Michael Spurr, Chief Executive of the National Offender Management Service, said:
"This is a disappointing report which reflects the considerable challenges Doncaster is currently facing.
"There have been a number of improvements since the time of the inspection, including an increase in the number of staff and the refurbishment of the prison accommodation.
"However we will continue to monitor the prison closely through a formal performance management process until the concerns highlighted by the independent inspectorate have been satisfactorily addressed."
Serco's managing director for justice, Julia Rogers, said: "At the time of this inspection in October, we were already four months into a formal rectification programme with considerable help from our customer, which involved the appointment of a new Director and management team; a reduction in the Operational Capacity of the prison; a top-to-bottom redecoration of the accommodation; a significant increase in staff numbers, and an intensive staff training programme.
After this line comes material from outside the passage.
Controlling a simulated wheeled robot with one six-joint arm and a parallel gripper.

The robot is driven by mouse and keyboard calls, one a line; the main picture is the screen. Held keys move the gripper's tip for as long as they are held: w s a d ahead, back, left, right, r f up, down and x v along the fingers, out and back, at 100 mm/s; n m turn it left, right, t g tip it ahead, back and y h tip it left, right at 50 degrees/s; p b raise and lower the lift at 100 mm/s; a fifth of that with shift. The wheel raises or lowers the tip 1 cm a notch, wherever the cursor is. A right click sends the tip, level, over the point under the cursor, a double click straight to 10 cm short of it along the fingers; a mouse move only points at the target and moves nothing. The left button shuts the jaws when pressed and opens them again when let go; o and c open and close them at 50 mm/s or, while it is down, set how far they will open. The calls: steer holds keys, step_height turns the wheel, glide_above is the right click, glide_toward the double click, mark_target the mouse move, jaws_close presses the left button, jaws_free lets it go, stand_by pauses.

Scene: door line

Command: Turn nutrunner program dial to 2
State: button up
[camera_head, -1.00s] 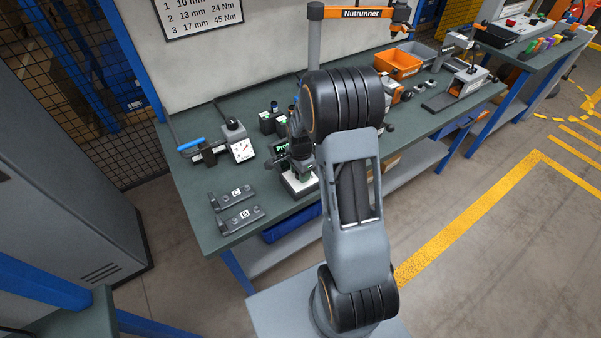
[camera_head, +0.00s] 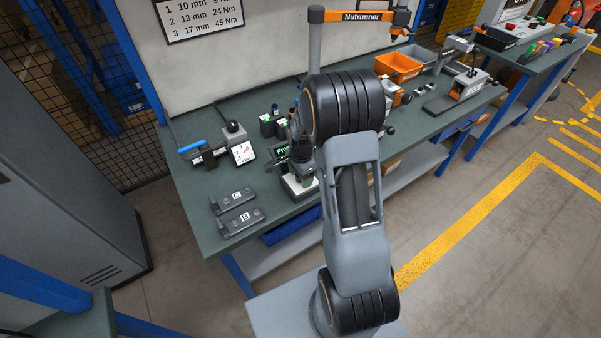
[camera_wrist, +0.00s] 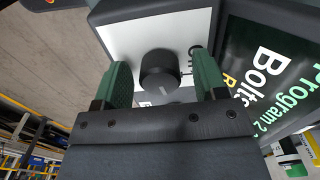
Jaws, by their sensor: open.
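The program dial (camera_wrist: 160,72) is a black round knob on a white panel, seen in the wrist view. My gripper (camera_wrist: 162,85) is open, with one green finger on each side of the dial and a visible gap to both. In the head view the same screen (camera_head: 282,153) shows partly beside my wrist, which hides the dial and the fingertips.
Fixtures C (camera_head: 231,199) and B (camera_head: 240,220) lie on the green bench (camera_head: 205,240) left of my arm. A gauge device (camera_head: 243,153) stands behind them. An orange bin (camera_head: 399,65) and the orange nutrunner arm (camera_head: 360,15) are farther back.

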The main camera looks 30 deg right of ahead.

"We acknowledge that conditions at the time of the inspection were unacceptable, but today the programme is now nearly complete and Doncaster is a very different prison to the one that was inspected six months ago.
"We are continuing to address the issues raised in this inspection and safety has improved, violence is gradually reducing and the houseblocks have been refurbished. Most importantly, the number of staff at the prison has increased by 38% since October and we are no longer understaffed.
"However we know we have much more to do; we will continue to work hard to drive down violence in the prison and to support the victims of violence and support those prisoners in crisis.
"Doncaster has a history of having previously been an excellent prison and we are determined that it will be once more in the very near future."